I want to sort results based on the number of matching words in two strings (case insensitive). Is there a way given two strings to count the number of matching words that appear in both strings?

Example:

"Red blue black green", "Green Black Blue"
-> 3
"Blue Green", "green blue"
-> 2
"Blue Green", "Red blue"
-> 1
"green blue black", "orange purple"
-> 0

I want to use this in an Order By clause. Given that a table has a column with a string in it, I'll query that table, then order the results based on the rows with the most matching words in the passed in string.

Answer 1

You can split both phrases to words with regexp_split_to_table(), and then count the matches.
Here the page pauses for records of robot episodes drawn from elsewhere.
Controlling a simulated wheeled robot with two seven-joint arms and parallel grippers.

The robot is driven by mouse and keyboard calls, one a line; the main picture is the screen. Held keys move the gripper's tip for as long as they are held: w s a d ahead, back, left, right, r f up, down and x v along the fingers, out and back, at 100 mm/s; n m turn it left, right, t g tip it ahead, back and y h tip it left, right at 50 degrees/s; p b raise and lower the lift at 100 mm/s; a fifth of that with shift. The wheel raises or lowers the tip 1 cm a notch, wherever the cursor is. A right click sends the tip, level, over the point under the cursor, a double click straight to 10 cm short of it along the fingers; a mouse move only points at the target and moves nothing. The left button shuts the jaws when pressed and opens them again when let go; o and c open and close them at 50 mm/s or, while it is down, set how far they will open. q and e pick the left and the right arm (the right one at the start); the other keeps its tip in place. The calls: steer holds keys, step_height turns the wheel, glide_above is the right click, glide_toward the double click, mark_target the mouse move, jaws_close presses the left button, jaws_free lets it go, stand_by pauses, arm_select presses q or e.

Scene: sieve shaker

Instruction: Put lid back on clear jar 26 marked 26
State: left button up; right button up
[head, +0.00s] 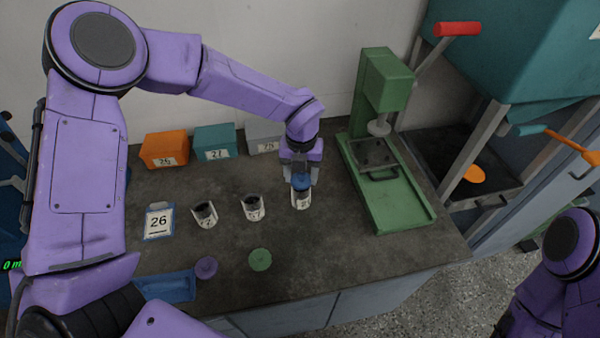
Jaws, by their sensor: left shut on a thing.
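My left gripper (301,174) points straight down, shut on a blue lid (301,183). The lid is at the mouth of the rightmost small clear jar (300,202); I cannot tell whether it is seated on it. That jar has a white label, partly readable as starting with 2. Two more small jars, the middle one (253,208) and the left one (205,214), stand open with dark contents; their labels are too small to read surely. My right gripper is out of view; only part of my right arm shows at the lower right.
A purple lid (206,267) and a green lid (260,260) lie in front of the jars. A card marked 26 (159,221) and a blue tray (168,286) are at left. Orange (164,148), teal (215,141) and grey (264,136) boxes stand behind. A green press (388,180) stands right.

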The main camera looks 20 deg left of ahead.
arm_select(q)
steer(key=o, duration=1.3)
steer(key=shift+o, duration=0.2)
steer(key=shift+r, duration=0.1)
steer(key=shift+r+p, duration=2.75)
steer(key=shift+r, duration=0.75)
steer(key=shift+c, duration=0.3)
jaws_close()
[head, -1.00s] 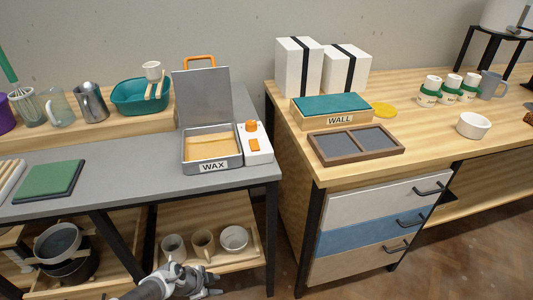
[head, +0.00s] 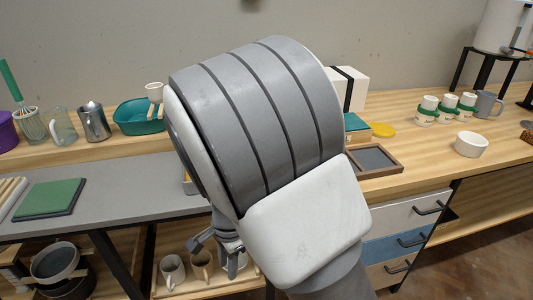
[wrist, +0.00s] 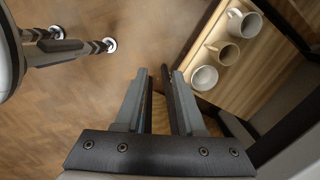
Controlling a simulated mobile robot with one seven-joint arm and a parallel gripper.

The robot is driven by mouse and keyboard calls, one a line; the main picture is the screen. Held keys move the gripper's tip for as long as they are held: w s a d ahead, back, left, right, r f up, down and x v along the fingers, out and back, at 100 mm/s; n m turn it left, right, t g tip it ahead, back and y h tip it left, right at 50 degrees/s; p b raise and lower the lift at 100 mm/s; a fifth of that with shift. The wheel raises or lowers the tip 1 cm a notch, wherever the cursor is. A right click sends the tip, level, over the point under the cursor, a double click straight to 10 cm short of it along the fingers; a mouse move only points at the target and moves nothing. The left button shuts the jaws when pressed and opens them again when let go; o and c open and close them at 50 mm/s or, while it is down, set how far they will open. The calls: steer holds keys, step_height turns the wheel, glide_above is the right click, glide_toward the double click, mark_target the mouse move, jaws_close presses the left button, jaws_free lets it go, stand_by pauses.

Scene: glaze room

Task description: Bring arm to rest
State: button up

A lateral join comes handy for this.

select t.*, x.cnt_matches
from (values 
    ('Red blue black green', 'Green Black Blue'),
    ('Blue Green',           'green blue'),
    ('Blue Green',           'red blue'),
    ('green blue black',     'orange purple')
) as t(str1, str2)
cross join lateral (
    select count(*) cnt_matches
    from regexp_split_to_table(lower(t.str1), ' ') w1(word)
    inner join regexp_split_to_table(lower(t.str2), ' ') w2(word)
        on w1.word = w2.word
) x

Demo on DB Fiddle:

str1                 | str2             | cnt_matches
:------------------- | :--------------- | ----------:
Red blue black green | Green Black Blue |           3
Blue Green           | green blue       |           2
Blue Green           | red blue         |           1
green blue black     | orange purple    |           0